#### Problem
Within the records below, reproduce without change the lines from the line that has "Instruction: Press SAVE" through the line that has "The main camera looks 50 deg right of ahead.", and only those.

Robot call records
▼

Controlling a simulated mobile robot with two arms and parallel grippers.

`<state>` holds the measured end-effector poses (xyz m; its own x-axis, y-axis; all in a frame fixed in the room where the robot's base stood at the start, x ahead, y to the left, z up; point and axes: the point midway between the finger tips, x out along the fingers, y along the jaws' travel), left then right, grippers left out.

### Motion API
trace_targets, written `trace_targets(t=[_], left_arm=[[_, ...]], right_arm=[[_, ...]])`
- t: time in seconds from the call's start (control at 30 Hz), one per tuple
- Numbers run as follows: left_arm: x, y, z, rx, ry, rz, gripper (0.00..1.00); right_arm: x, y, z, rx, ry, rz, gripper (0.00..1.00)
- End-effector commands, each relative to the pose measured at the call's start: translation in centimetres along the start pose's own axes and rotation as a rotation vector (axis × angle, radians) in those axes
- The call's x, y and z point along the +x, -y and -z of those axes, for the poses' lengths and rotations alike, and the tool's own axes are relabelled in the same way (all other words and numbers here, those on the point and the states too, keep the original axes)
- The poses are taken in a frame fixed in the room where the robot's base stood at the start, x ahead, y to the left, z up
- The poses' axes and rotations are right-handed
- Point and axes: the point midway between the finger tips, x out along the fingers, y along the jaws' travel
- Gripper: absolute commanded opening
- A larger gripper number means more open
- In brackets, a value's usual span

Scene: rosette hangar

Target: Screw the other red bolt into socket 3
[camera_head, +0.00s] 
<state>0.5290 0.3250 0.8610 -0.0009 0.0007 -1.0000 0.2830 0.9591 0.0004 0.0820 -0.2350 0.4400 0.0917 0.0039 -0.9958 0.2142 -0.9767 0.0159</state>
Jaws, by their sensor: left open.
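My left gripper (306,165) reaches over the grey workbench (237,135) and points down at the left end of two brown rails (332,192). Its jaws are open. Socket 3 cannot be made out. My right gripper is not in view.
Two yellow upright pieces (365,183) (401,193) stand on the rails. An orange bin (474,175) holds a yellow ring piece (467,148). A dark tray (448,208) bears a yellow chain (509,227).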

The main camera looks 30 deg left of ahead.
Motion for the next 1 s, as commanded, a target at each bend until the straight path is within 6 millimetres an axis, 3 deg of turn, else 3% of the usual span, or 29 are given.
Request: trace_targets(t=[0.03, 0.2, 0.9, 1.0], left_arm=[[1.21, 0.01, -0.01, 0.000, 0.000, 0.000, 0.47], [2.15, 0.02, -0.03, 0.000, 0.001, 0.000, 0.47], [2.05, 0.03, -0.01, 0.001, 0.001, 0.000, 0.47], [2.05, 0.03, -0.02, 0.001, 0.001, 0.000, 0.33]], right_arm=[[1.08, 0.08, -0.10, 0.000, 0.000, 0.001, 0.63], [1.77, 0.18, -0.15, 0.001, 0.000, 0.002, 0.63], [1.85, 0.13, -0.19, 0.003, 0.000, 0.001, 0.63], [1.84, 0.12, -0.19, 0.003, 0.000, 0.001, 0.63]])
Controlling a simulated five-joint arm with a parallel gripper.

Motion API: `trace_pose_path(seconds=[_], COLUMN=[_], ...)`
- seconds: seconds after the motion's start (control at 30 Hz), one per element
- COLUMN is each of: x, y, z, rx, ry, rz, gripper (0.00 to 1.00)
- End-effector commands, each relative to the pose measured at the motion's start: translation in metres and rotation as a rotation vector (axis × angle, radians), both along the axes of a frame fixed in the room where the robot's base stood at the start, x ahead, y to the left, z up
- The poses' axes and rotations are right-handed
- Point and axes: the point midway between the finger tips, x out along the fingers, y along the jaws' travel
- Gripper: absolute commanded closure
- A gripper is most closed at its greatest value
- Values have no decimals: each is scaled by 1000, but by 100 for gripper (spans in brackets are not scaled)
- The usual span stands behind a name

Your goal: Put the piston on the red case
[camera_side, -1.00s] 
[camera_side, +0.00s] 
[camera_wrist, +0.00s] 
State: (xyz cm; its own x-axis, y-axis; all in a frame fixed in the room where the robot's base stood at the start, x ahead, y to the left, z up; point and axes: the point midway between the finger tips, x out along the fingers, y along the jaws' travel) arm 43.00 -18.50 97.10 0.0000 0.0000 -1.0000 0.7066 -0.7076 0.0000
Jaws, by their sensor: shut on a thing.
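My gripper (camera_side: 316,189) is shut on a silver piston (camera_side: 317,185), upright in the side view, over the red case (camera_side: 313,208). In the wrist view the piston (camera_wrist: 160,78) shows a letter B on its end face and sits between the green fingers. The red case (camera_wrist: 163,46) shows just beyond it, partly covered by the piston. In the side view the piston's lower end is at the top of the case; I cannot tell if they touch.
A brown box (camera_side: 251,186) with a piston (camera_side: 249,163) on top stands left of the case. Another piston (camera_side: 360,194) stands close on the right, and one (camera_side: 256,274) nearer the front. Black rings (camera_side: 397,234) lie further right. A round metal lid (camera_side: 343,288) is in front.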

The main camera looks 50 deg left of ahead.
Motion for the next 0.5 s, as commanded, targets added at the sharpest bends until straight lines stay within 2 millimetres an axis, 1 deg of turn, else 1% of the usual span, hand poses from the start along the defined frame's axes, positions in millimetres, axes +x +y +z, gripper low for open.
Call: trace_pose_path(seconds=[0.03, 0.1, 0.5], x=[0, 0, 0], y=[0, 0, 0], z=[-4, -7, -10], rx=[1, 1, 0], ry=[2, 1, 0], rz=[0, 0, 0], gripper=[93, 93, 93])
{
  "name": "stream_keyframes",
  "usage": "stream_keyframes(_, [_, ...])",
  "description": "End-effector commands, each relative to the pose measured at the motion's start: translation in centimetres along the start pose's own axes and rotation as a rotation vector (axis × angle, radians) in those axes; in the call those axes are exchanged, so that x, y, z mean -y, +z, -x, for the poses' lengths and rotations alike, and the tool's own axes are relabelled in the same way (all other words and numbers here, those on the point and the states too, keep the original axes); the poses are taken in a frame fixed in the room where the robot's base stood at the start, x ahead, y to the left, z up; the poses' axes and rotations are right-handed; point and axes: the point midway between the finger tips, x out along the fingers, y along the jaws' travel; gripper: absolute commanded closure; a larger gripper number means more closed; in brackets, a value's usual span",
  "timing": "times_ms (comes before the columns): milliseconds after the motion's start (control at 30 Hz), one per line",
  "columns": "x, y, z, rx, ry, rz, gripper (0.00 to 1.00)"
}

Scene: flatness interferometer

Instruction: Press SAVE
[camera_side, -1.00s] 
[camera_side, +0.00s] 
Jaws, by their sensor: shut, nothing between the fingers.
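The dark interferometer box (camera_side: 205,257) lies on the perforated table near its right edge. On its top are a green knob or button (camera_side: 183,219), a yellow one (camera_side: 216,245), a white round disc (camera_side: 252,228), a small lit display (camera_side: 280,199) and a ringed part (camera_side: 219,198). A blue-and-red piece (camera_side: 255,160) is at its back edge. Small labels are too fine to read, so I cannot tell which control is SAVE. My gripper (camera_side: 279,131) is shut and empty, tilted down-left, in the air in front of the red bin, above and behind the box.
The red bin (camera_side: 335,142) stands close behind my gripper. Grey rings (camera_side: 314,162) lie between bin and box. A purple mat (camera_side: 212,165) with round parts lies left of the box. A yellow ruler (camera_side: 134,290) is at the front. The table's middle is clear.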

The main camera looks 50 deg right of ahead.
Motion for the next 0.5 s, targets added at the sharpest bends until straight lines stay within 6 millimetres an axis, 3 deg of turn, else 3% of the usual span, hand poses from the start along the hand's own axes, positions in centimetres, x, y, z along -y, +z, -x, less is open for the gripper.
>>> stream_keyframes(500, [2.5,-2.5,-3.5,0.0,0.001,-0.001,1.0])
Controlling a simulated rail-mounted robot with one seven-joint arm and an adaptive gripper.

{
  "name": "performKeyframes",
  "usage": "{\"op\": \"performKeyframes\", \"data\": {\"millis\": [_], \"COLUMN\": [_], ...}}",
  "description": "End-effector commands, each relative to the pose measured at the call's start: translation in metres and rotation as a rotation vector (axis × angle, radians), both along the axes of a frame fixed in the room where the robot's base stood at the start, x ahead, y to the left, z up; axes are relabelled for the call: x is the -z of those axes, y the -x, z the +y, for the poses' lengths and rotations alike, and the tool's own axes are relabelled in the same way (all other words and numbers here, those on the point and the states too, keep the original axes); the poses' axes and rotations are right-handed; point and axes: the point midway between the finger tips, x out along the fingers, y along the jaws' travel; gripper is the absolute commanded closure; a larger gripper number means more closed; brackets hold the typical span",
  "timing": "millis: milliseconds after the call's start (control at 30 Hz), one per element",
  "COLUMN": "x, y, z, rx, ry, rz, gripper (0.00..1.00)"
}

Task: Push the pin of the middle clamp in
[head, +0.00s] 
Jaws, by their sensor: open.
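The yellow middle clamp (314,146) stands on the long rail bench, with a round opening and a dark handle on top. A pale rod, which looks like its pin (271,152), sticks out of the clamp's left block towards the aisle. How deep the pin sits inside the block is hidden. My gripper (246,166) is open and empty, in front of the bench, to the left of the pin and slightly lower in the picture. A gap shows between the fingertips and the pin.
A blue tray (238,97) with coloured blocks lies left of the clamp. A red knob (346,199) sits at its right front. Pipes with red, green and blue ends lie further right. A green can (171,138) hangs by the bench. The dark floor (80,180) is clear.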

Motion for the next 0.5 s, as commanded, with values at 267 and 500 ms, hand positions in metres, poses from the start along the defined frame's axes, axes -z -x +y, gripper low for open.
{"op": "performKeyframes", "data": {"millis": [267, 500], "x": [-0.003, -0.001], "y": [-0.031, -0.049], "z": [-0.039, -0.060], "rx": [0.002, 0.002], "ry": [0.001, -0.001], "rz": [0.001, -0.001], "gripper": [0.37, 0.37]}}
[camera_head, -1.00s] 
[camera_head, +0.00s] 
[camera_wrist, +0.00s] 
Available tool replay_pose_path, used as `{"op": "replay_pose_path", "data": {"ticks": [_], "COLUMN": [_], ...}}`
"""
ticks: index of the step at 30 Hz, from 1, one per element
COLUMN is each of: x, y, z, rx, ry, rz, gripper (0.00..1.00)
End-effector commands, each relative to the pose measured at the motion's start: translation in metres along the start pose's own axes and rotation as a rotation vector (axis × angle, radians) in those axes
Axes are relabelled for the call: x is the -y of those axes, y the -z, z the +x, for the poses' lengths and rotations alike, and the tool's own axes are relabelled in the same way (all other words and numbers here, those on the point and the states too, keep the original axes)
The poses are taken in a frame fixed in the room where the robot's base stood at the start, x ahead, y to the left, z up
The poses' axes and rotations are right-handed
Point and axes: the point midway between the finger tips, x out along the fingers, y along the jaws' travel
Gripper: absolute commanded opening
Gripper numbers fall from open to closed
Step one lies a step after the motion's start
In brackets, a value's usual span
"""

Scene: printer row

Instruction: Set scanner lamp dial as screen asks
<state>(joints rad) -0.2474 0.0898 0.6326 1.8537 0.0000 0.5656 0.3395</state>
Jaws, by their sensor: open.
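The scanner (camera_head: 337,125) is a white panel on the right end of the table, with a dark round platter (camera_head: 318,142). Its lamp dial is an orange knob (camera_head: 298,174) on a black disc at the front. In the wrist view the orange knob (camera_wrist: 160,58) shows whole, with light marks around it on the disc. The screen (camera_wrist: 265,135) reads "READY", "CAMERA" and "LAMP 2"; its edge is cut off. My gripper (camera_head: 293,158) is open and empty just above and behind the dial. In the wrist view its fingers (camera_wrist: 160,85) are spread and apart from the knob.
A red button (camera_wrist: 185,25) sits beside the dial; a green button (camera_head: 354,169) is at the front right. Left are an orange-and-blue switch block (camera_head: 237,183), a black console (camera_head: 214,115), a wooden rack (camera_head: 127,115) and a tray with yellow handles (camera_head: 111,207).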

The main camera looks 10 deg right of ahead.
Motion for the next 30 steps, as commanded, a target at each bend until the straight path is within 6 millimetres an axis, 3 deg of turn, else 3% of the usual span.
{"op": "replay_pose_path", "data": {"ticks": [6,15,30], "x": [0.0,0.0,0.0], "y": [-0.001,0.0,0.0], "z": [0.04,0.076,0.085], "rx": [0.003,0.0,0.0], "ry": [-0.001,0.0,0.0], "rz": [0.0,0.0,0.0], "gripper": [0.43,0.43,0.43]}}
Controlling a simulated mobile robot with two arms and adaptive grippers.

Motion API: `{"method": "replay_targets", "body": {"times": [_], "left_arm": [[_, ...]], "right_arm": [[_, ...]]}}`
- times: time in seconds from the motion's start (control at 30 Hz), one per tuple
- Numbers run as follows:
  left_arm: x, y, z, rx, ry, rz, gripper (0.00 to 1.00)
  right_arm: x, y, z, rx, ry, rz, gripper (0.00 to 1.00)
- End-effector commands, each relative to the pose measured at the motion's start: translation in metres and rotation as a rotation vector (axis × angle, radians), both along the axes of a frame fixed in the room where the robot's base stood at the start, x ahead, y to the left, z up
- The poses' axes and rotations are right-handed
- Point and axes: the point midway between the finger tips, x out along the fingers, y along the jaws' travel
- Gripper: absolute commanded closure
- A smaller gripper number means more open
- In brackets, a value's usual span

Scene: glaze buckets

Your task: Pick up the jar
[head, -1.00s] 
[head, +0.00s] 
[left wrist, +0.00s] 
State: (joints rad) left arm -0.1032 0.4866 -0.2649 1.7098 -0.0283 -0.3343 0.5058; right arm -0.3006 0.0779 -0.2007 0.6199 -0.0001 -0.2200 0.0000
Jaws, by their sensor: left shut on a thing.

▲

#### Correct result
Instruction: Press SAVE
[camera_side, -1.00s] 
[camera_side, +0.00s] 
Jaws, by their sensor: shut, nothing between the fingers.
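The dark interferometer box (camera_side: 205,257) lies on the perforated table near its right edge. On its top are a green knob or button (camera_side: 183,219), a yellow one (camera_side: 216,245), a white round disc (camera_side: 252,228), a small lit display (camera_side: 280,199) and a ringed part (camera_side: 219,198). A blue-and-red piece (camera_side: 255,160) is at its back edge. Small labels are too fine to read, so I cannot tell which control is SAVE. My gripper (camera_side: 279,131) is shut and empty, tilted down-left, in the air in front of the red bin, above and behind the box.
The red bin (camera_side: 335,142) stands close behind my gripper. Grey rings (camera_side: 314,162) lie between bin and box. A purple mat (camera_side: 212,165) with round parts lies left of the box. A yellow ruler (camera_side: 134,290) is at the front. The table's middle is clear.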

The main camera looks 50 deg right of ahead.

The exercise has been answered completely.